When I was an undergraduate at the University of Florida, I wouldn’t have been brave enough to carry around a book that would advertise my loneliness. At first glance, I didn’t look lonely. I dove into the opportunities available to me, a self-consciously conscientious student proud of all the different things I was doing, like taking classes toward a double major in two different schools (Chemistry and Journalism), joining film club and speech and debate, and teaching Sunday School at my church.

But this activity was piled on top of a basic sense of loneliness. There was a distance between what I thought college was about and what I experienced. I made a close friend who is still close today, something far more enduring than the grades I was so worried about. I fell in and out of love, but everything oscillated and nothing lasted. Distance had the last word. A big university is a big place and I could walk across campus all day without meeting anyone I knew.

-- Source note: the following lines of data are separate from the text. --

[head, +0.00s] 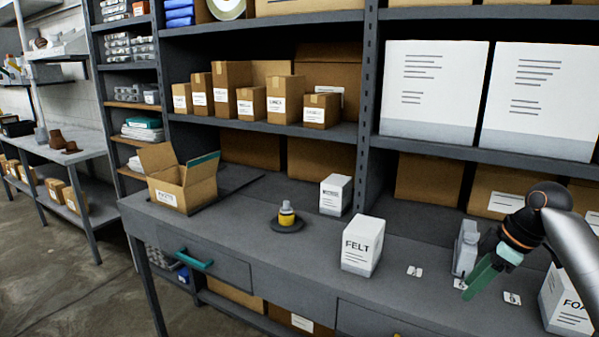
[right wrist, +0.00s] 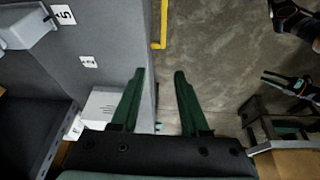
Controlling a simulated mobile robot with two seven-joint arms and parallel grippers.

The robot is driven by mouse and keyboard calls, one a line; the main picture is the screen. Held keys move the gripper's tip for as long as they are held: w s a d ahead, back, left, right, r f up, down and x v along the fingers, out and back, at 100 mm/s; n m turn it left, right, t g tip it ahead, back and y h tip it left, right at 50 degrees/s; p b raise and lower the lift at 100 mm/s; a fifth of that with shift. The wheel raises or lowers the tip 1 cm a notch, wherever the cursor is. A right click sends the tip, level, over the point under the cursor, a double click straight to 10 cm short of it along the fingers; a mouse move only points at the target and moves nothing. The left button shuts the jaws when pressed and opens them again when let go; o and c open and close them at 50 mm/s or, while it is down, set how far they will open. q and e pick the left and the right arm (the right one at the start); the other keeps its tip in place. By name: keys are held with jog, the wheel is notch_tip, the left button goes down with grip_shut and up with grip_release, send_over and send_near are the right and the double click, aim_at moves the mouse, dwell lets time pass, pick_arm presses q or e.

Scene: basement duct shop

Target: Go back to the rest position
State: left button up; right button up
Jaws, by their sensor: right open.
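My right gripper (head: 474,282) reaches in from the right in the head view, its green fingers pointing down and left over the grey workbench (head: 300,255). It is close to a small grey device (head: 466,248) on the bench; I cannot tell if they touch. In the right wrist view, the two green fingers of this gripper (right wrist: 160,74) are spread with nothing between them, near the bench edge and above the floor. My left gripper is not in the head view. Dark arm-like parts at the right of the wrist view may be mine, but their jaw state is unclear.
A white FELT box (head: 362,245), a FOAM box (head: 568,302), small label cards (head: 414,271), a yellow-and-grey item on a dark disc (head: 287,217) and an open carton (head: 182,180) stand on the bench. Loaded shelves rise behind. Open floor (head: 70,260) lies left.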

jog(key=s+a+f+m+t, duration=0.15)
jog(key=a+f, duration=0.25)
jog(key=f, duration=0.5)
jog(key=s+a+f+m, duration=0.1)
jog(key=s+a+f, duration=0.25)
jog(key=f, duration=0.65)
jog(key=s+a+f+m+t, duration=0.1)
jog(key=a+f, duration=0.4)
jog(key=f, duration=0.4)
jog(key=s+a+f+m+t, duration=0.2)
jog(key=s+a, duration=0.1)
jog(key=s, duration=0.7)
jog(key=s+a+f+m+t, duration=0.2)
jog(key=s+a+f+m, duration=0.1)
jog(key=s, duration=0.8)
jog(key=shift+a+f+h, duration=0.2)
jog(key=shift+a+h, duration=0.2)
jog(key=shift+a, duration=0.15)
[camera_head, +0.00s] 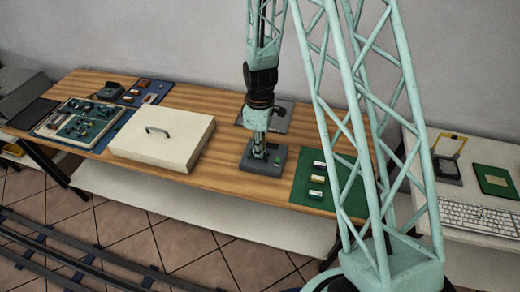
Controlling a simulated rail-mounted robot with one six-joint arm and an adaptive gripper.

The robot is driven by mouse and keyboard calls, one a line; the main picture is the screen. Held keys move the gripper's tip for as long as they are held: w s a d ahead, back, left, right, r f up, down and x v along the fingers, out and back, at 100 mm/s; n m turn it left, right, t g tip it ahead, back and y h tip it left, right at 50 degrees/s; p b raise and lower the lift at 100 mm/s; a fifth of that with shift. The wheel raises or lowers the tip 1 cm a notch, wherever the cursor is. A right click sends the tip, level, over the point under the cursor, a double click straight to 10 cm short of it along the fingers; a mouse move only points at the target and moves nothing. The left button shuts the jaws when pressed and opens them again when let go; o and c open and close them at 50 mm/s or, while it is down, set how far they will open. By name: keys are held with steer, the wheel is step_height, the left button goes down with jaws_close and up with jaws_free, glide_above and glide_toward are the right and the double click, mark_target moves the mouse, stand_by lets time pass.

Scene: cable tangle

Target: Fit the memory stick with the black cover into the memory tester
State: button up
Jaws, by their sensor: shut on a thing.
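My gripper (259,151) points straight down over a dark grey box (250,167), which looks like the memory tester, near the front edge of the wooden table. It is shut on a small thing at the box's top, which seems to be a memory stick. The thing is mostly hidden by the fingers, and its cover colour and how deep it sits cannot be told. A small green patch (278,164) shows on the box's right side.
A large cream case with a grey handle (165,160) lies left of the box. A tray of parts (58,136) and a blue mat (158,86) are farther left. A dark plate (283,106) lies behind my gripper. A white side table with a keyboard (480,217) stands right.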

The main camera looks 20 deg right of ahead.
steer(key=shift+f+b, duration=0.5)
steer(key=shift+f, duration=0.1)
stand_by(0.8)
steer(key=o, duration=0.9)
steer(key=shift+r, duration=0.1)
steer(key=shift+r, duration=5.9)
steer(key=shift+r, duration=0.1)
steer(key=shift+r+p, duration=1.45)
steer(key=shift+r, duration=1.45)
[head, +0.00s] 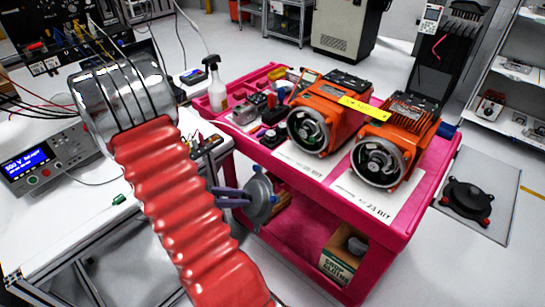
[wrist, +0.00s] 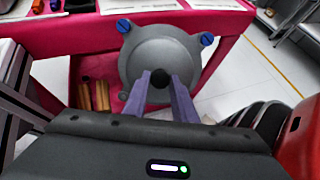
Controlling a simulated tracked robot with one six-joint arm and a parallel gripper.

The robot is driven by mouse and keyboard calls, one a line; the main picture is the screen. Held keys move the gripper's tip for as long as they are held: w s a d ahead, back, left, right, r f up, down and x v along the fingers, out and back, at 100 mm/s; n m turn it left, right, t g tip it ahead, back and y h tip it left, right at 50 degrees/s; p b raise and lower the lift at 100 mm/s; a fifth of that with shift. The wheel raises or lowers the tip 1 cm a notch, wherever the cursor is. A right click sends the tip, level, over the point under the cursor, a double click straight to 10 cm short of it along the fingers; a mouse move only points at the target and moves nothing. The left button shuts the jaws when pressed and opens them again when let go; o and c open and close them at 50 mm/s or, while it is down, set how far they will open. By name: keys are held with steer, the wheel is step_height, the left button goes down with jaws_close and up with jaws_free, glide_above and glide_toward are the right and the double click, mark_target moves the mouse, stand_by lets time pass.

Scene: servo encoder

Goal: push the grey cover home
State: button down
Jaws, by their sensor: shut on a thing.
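The grey cover (wrist: 190,55) is round, with blue screws on its rim and a dark knob in its middle. In the wrist view it hangs in front of the pink cart's edge. My gripper (wrist: 160,82) is shut on the cover's knob, its purple fingers to either side. In the head view the cover (head: 262,195) is tilted on edge beside the cart's near side, and my gripper (head: 243,196) reaches it from the left. Two orange motors (head: 332,105) (head: 397,140) stand on the cart, with round grey-rimmed open ends facing me.
The pink cart (head: 350,216) carries white sheets under the motors and small tools at its far left. A white bench (head: 80,215) with instruments is at left. A dark round part (head: 466,198) lies on a floor mat at right.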

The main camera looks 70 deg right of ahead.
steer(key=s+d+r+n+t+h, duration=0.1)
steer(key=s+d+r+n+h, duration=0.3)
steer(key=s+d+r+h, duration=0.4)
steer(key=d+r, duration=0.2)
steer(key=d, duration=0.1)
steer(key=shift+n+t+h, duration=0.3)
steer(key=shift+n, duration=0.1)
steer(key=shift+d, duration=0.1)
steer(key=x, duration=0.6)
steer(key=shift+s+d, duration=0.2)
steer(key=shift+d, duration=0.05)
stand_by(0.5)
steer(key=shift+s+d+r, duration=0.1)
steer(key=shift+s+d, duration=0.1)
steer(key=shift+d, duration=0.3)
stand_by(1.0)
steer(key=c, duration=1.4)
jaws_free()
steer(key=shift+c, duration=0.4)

Only in my senior year did I begin to find value in my solitude, and I think The Lonely Man of Faith would have helped me see, ironically, that I was not alone. That year I lived next to a rarely-used sports field. I started walking around and through it and then found myself talking to God.

Walking in that field didn’t fit on my resume. It was the opposite of the experiences and grades I had gathered like so many trading cards. I told myself it was useless, but I just kept doing it. And that was the year I decided to go to grad school, an option that hadn’t even entered my mind before. Maybe it wasn’t so useless after all.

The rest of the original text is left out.